However, implementation and migration services are not included by default – those require separate budgets or partner contracts.
Similarly, features such as additional non-production environments, advanced security or compliance add-ons, and third-party software integrations must be explicitly added.
It’s vital to define the scope upfront: if you assume something is included and it isn’t in writing, you could face unexpected costs later.
For example, ensure the contract covers any necessary sandbox or test systems, and consider a dual-use period where you can run your old system in parallel during migration without incurring additional license fees.
Finally, existing SAP customers should address how their current licenses transition to RISE. Often, SAP will credit some value of your existing licenses/maintenance toward the RISE subscription (essentially “trading in” your perpetual licenses).
Negotiate this conversion value to ensure you’re fairly compensated for past investments and avoid paying twice during the cutover.
Clearing up these terms in the contract will set a strong foundation before pricing negotiations even begin.
Read SAP Ariba Negotiations.
Cost Analysis and Pricing Considerations (RISE vs.

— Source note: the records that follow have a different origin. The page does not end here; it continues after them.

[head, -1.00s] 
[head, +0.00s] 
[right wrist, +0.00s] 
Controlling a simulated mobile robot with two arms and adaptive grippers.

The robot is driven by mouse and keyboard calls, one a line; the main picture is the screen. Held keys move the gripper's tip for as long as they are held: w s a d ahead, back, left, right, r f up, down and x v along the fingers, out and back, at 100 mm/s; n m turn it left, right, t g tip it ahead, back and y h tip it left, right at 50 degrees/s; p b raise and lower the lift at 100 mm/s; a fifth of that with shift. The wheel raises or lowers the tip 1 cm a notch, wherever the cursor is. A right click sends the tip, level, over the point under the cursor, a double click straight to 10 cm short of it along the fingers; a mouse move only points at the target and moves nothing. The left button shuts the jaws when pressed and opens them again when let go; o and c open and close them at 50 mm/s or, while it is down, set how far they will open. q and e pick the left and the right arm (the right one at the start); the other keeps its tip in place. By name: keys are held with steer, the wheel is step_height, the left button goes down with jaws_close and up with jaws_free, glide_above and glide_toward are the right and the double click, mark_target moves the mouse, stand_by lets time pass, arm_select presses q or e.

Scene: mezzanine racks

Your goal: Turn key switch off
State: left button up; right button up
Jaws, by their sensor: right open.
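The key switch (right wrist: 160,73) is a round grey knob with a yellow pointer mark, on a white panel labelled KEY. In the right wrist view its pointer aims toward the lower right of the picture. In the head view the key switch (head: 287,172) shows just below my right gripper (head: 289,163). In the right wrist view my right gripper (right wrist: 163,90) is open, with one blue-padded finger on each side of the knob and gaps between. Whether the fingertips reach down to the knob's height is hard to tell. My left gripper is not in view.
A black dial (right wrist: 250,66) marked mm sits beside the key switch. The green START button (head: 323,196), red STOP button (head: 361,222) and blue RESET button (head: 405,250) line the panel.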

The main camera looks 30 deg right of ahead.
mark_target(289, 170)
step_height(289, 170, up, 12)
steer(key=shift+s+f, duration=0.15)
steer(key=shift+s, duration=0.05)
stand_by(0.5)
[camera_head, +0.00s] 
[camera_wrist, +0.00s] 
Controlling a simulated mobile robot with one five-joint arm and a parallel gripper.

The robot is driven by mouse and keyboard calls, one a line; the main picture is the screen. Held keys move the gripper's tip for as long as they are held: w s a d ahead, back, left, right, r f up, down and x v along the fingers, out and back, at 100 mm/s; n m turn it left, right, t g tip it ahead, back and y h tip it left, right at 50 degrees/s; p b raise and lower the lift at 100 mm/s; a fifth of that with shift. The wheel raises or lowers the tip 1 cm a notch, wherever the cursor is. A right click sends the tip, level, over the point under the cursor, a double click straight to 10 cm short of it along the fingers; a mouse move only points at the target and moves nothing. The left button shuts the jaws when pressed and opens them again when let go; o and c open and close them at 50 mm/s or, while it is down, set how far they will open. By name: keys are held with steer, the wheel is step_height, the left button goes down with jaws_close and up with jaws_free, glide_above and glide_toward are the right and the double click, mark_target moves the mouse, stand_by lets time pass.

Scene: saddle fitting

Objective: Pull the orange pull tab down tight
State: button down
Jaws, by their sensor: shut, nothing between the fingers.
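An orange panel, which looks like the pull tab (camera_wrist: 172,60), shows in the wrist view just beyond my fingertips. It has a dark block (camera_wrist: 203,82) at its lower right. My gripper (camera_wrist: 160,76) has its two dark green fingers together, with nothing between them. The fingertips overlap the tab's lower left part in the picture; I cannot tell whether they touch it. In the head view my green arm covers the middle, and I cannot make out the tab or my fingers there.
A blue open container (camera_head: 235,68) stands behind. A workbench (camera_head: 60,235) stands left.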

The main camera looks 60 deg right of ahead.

Alternatives)
A RISE with SAP proposal must be evaluated in the context of other options – namely, staying on traditional on-premise or a self-managed cloud approach.
Enterprises should perform a multi-year Total Cost of Ownership (TCO) analysis for each scenario.
RISE costs boil down to the subscription fees over the term (e.g., an annual fee based on FUEs), plus any overage charges (for extra storage, transactions, etc.) and one-time implementation costs.
By contrast, on-premise SAP involves upfront license purchase (or depreciation of existing licenses), yearly maintenance fees, hardware and data center expenses, and internal staff or outsourcing costs for running the system.
A self-managed cloud (hosting SAP on AWS/Azure without RISE) sits in between – you would pay for cloud infrastructure and possibly SAP’s software subscription or use existing licenses, along with hiring a provider or internal team to manage the system.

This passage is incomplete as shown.